▶ _Written task_:
From the entries below, gather each line containing the word "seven".

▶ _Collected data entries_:
▬▬▬▬▬▬

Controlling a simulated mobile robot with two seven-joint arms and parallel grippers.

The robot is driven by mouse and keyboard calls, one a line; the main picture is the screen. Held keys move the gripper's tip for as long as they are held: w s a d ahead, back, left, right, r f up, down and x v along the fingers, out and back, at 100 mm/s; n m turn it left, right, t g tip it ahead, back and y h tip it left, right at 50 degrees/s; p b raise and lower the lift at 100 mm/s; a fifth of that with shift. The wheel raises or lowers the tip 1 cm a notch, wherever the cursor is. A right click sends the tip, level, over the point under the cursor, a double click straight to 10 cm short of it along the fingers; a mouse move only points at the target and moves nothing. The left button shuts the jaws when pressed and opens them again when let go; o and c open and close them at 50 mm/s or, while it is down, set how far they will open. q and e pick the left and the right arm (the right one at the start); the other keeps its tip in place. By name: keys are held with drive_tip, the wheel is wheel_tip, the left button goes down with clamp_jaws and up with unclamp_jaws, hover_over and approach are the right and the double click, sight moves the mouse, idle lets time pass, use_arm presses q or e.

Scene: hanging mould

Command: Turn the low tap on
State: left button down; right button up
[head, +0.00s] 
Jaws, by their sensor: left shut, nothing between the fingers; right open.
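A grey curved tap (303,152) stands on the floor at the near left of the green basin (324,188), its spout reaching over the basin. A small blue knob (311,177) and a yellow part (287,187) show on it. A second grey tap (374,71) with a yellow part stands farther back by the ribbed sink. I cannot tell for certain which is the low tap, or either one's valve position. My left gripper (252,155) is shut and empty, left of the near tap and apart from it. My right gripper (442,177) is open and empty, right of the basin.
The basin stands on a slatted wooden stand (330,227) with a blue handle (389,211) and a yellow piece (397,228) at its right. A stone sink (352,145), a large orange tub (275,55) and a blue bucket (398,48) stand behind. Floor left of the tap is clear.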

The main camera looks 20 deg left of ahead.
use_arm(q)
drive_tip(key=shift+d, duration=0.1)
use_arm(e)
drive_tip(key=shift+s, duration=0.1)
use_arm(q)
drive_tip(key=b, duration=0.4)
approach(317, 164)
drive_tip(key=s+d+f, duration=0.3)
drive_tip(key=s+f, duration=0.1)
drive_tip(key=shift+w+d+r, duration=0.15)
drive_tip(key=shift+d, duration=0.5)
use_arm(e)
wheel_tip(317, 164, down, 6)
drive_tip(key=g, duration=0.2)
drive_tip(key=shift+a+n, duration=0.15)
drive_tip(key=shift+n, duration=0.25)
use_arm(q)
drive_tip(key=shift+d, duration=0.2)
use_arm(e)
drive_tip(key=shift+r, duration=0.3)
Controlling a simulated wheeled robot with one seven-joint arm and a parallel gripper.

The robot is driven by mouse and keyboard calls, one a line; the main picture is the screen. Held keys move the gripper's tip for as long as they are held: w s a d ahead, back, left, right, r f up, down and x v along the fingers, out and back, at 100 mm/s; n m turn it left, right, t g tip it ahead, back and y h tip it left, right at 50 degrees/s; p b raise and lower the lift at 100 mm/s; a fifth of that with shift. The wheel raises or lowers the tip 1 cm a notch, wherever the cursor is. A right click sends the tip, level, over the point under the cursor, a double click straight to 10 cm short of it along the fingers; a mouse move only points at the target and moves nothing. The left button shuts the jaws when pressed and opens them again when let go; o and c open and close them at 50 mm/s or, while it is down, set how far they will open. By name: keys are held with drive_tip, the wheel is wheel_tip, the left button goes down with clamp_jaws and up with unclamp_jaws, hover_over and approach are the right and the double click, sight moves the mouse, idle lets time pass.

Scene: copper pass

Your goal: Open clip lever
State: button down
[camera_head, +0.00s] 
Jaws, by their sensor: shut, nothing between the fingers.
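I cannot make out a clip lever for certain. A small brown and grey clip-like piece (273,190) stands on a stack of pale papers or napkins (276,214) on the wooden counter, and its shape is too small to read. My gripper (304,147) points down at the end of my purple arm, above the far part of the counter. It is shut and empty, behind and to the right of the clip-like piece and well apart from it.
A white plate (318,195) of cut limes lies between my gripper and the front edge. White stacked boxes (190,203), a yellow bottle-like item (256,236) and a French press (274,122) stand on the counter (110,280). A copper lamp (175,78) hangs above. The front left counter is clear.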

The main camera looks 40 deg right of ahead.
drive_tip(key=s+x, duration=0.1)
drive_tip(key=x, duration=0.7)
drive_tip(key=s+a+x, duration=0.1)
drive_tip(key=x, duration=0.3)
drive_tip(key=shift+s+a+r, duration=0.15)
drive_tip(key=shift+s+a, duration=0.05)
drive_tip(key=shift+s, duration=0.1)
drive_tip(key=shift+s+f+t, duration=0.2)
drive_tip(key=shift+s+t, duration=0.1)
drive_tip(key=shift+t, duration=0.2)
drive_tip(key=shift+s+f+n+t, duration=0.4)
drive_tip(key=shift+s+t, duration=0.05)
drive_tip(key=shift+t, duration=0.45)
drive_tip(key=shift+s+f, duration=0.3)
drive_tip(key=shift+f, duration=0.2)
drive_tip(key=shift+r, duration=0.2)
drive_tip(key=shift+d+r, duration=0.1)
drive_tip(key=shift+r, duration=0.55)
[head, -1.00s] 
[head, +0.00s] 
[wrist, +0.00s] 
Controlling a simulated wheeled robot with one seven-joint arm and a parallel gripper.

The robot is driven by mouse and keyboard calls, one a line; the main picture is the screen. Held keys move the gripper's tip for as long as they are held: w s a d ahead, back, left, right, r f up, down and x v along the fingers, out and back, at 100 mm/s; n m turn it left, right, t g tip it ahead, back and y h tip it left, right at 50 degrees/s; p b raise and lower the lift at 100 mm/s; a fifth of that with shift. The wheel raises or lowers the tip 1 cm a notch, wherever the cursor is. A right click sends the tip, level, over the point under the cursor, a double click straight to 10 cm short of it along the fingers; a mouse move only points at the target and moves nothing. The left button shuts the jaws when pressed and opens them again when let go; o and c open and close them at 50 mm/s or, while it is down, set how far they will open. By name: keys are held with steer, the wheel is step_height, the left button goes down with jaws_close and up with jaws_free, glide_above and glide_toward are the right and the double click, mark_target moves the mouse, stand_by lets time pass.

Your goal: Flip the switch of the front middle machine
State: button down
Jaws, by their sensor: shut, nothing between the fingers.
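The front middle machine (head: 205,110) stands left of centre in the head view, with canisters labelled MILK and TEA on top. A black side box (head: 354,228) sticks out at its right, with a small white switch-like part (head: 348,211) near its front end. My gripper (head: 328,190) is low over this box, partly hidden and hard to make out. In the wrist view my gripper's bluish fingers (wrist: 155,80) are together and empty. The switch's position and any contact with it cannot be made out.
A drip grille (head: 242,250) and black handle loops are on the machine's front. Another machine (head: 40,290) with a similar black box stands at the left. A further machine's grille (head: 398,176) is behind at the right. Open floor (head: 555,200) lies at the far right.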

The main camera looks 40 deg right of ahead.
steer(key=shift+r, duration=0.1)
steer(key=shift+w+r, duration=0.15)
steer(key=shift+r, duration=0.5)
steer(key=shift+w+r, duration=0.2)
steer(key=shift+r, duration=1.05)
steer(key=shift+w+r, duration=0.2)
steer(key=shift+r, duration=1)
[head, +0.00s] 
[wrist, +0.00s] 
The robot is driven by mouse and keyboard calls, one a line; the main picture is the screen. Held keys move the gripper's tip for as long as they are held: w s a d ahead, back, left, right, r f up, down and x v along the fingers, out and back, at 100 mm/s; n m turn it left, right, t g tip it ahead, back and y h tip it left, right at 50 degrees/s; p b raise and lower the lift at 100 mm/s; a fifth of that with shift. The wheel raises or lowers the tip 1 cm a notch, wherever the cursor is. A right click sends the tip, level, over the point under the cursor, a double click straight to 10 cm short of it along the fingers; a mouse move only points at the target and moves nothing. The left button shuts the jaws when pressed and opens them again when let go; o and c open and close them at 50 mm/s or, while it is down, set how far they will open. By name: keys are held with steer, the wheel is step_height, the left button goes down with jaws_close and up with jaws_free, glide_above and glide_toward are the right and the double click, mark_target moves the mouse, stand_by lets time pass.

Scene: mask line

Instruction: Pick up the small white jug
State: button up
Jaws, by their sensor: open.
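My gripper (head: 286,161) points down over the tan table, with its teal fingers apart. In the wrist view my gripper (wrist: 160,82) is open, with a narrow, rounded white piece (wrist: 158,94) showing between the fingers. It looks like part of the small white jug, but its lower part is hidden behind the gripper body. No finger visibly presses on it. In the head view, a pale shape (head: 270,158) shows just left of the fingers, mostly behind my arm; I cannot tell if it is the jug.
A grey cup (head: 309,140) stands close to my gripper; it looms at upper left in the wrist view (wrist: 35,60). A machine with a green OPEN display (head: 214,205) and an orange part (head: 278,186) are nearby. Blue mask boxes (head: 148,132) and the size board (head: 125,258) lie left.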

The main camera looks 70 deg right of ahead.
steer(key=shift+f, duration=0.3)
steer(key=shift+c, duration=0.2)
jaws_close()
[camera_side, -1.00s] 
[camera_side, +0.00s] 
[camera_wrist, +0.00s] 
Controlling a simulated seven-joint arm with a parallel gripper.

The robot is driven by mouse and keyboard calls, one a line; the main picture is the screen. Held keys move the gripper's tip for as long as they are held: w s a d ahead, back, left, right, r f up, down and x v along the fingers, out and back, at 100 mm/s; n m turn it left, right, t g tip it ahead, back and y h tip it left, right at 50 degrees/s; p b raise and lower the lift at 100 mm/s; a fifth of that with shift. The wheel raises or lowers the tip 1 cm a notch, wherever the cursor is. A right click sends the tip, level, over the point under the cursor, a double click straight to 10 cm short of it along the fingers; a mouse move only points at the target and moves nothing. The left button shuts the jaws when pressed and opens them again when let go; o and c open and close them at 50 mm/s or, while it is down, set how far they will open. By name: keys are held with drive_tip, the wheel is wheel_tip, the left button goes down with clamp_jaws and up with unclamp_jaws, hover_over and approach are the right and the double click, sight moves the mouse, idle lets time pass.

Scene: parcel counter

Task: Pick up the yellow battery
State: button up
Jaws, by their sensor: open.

▬▬▬▬▬▬

▶ _Response for this exercise_:
Controlling a simulated mobile robot with two seven-joint arms and parallel grippers.
Controlling a simulated wheeled robot with one seven-joint arm and a parallel gripper.
Controlling a simulated wheeled robot with one seven-joint arm and a parallel gripper.
Controlling a simulated seven-joint arm with a parallel gripper.

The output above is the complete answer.